DI ALFREDO FACCHINI
Con Israele telecomandato dall’amministrazione Trump, il diritto internazionale è definitivamente morto
Basta leggersi la Risoluzione 2131 dell’ONU del 21 dicembre 1965 per capire di cosa stiamo parlando: nessuno Stato ha il diritto di intervenire, direttamente o indirettamente, negli affari interni di un altro Stato. Una formula netta, inequivocabile, votata da 109 Paesi con la sola astensione – emblematica – della Gran Bretagna.
Tel Aviv, che da anni agisce come punta avanzata della strategia americana in Medio Oriente, ha trasformato il principio di sovranità statale in carta straccia. L’Iran è il nemico da abbattere, e tutto è lecito: sabotaggi, attentati, operazioni sotto copertura, campagne di disinformazione, finanziamento di opposizioni armate. Con la benedizione di Washington prima, e dell’asse euro-atlantico che fa dell’ipocrisia geopolitica la propria lingua madre.

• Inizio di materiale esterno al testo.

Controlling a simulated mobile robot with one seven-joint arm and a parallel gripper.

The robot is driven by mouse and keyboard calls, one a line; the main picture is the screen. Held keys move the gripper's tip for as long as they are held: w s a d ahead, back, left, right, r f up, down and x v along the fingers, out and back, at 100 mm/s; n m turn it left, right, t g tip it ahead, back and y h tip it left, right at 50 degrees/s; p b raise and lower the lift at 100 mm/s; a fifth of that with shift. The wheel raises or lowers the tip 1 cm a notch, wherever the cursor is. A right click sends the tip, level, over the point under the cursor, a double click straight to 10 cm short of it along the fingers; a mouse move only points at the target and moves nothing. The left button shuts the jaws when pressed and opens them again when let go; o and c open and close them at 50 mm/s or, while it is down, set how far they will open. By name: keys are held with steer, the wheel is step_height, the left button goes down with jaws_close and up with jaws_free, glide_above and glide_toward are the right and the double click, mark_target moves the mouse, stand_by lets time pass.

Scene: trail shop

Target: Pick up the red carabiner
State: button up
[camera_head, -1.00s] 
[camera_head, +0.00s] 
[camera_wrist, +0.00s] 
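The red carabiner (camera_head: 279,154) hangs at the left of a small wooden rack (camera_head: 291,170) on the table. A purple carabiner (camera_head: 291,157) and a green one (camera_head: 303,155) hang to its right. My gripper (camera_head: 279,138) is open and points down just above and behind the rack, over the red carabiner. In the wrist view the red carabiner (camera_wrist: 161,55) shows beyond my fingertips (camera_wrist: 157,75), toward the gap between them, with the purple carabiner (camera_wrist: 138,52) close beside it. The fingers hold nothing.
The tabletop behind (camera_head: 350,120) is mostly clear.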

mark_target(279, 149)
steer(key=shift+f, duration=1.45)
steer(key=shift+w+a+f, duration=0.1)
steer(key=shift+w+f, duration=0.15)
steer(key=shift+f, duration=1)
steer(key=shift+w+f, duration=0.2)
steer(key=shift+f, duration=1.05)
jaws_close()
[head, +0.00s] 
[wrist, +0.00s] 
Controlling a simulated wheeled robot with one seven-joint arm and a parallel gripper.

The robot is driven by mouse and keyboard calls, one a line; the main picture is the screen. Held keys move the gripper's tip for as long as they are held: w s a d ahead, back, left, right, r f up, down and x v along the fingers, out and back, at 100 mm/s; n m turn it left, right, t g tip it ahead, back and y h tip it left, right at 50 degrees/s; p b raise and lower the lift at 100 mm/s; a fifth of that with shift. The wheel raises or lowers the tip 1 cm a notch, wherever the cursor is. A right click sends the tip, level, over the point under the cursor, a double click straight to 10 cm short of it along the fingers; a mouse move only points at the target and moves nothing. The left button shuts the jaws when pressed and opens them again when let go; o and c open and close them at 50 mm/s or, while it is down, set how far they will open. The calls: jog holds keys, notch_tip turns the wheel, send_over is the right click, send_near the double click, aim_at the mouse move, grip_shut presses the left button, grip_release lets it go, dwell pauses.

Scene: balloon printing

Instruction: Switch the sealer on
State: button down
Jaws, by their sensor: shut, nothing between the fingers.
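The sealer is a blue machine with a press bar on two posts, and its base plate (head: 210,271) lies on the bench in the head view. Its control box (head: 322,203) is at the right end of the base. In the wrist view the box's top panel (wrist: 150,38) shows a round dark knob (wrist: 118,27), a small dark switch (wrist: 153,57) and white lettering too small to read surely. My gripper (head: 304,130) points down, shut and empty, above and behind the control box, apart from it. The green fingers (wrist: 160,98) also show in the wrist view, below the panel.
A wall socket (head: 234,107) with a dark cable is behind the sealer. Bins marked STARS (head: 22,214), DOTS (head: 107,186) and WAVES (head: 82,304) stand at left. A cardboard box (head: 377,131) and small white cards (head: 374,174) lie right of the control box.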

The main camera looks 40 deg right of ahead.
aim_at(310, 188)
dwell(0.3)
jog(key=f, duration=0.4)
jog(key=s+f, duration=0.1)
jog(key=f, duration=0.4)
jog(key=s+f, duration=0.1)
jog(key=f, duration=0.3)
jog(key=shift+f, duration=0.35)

Il “regime change” è tornato di moda
ma questa volta non c’è neanche più bisogno di nascondersi dietro i paraventi umanitari o democratici. Si parla esplicitamente di “rimuovere la minaccia iraniana”, di “porre fine al regime degli ayatollah”, in barba a qualunque principio di autodeterminazione dei popoli. La 2131? È diventata un documento di archeologia giuridica. Un testimone muto di un ordine mondiale che pretendeva di fondarsi sul diritto, e non sul ricatto militare.
Come si può chiedere agli altri ciò che non si è disposti a fare per primi?
È talmente evidente che se l’Iran avesse avuto l’atomica oggi non ci sarebbe la guerra. Basta guardare alla Corea del Nord: dittatura minacciosa per antonomasia.
Eppure intoccabile. Nessuno parla di cambio di regime a Pyongyang. Perché? Perché ha l’arma nucleare. L’unica vera garanzia di sopravvivenza nel mondo post-2131. La lezione è chiara, brutale, e sotto gli occhi di tutti: la bomba non è più una minaccia, è una polizza sulla sovranità.
Pakistan e India hanno l’atomica
Ed è proprio per questo che hanno smesso subito di farsi la guerra. Perché quando entrambi i giocatori al tavolo sanno di avere la possibilità reale di annientarsi, la guerra convenzionale diventa un rischio troppo alto anche per i più fanatici. Nessuno dei due Paesi ha rinunciato al controllo del Kashmir. Ma nessuno ha più premuto fino in fondo sull’acceleratore. Il confine resta teso, i morti ci sono ancora, ma la guerra su vasta scala è sparita dal radar. È questo il paradosso inquietante che si sta imponendo. E allora il nodo è chiaro: o si ricostruisce un ordine globale dove il diritto vale più della paura, o sarà quest’ultima a dettare le alleanze, le guerre, la sopravvivenza.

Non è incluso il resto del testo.